TO BE DONE => Exactly as they appear, output all of the entries.

RECORDS FOR THIS EXERCISE =>
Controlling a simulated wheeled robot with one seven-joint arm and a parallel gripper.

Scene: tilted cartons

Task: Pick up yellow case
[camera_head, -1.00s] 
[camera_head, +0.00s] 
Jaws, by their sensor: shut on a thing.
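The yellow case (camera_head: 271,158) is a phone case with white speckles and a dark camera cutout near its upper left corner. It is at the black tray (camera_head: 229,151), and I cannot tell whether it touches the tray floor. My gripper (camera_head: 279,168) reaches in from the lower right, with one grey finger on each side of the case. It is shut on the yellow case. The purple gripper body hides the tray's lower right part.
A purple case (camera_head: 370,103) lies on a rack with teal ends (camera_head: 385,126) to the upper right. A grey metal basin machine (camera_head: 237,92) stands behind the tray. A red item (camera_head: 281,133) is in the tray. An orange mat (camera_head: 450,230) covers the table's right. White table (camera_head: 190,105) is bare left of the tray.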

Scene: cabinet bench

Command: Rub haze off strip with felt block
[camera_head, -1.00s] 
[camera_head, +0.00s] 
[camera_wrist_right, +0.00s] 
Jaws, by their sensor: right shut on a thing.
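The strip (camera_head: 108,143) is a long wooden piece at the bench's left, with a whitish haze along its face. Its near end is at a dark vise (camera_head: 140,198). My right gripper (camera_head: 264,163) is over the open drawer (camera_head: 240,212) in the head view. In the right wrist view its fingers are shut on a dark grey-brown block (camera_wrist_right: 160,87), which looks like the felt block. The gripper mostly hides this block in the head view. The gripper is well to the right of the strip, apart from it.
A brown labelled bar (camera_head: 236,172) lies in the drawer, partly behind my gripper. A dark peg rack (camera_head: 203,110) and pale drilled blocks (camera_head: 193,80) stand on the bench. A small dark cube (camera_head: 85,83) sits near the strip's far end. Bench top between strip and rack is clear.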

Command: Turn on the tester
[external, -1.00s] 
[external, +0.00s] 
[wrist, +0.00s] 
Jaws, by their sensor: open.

ANSWER FOR THIS EXERCISE =>
Controlling a simulated wheeled robot with one seven-joint arm and a parallel gripper.

Scene: tilted cartons

Task: Pick up yellow case
[camera_head, -1.00s] 
[camera_head, +0.00s] 
Jaws, by their sensor: shut on a thing.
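The yellow case (camera_head: 271,158) is a phone case with white speckles and a dark camera cutout near its upper left corner. It is at the black tray (camera_head: 229,151), and I cannot tell whether it touches the tray floor. My gripper (camera_head: 279,168) reaches in from the lower right, with one grey finger on each side of the case. It is shut on the yellow case. The purple gripper body hides the tray's lower right part.
A purple case (camera_head: 370,103) lies on a rack with teal ends (camera_head: 385,126) to the upper right. A grey metal basin machine (camera_head: 237,92) stands behind the tray. A red item (camera_head: 281,133) is in the tray. An orange mat (camera_head: 450,230) covers the table's right. White table (camera_head: 190,105) is bare left of the tray.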

Scene: cabinet bench

Command: Rub haze off strip with felt block
[camera_head, -1.00s] 
[camera_head, +0.00s] 
[camera_wrist_right, +0.00s] 
Jaws, by their sensor: right shut on a thing.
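The strip (camera_head: 108,143) is a long wooden piece at the bench's left, with a whitish haze along its face. Its near end is at a dark vise (camera_head: 140,198). My right gripper (camera_head: 264,163) is over the open drawer (camera_head: 240,212) in the head view. In the right wrist view its fingers are shut on a dark grey-brown block (camera_wrist_right: 160,87), which looks like the felt block. The gripper mostly hides this block in the head view. The gripper is well to the right of the strip, apart from it.
A brown labelled bar (camera_head: 236,172) lies in the drawer, partly behind my gripper. A dark peg rack (camera_head: 203,110) and pale drilled blocks (camera_head: 193,80) stand on the bench. A small dark cube (camera_head: 85,83) sits near the strip's far end. Bench top between strip and rack is clear.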

Command: Turn on the tester
[external, -1.00s] 
[external, +0.00s] 
[wrist, +0.00s] 
Jaws, by their sensor: open.

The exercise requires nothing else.